_WORKING DATA_.

— START —

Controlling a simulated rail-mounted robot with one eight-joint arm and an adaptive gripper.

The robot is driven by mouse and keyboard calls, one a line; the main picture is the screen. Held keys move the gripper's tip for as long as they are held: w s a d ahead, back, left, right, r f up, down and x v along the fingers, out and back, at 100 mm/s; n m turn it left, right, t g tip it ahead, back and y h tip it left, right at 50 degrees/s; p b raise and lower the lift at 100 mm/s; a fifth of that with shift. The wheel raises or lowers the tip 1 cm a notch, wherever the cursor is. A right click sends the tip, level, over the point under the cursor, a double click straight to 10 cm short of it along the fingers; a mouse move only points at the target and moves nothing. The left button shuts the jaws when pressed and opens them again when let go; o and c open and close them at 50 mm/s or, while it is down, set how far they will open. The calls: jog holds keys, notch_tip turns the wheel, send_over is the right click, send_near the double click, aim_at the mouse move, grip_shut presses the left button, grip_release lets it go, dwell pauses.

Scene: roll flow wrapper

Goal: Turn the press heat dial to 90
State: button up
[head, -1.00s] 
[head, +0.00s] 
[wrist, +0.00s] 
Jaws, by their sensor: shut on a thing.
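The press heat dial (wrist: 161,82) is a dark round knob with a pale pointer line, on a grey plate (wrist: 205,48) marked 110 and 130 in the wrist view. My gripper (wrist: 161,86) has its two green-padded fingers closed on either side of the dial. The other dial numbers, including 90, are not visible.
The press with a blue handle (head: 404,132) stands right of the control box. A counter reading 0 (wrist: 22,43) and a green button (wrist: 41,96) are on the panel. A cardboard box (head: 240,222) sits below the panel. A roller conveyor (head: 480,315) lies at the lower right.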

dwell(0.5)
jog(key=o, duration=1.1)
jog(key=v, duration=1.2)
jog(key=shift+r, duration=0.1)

— END —
— START —

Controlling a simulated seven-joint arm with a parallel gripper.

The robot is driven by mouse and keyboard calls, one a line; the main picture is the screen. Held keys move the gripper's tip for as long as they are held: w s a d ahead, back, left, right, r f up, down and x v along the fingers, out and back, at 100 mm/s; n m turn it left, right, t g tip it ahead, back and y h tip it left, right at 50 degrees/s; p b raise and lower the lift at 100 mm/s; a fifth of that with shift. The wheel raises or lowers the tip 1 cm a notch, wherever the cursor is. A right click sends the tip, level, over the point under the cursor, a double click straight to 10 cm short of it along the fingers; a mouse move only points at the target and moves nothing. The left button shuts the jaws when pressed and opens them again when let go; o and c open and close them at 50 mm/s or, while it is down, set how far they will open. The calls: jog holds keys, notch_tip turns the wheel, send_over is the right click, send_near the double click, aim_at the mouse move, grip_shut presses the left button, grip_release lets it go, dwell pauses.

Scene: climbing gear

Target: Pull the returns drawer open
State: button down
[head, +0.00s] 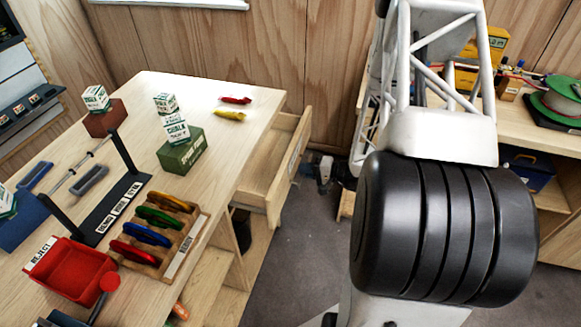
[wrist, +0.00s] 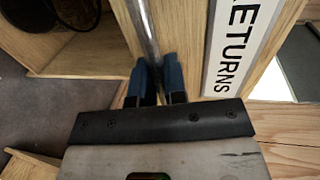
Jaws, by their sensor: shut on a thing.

— END —

_SET PROBLEM_. Copy every line of the records above that holds the word "joint".

_WRITTEN RESPONSE_.
Controlling a simulated rail-mounted robot with one eight-joint arm and an adaptive gripper.
Controlling a simulated seven-joint arm with a parallel gripper.

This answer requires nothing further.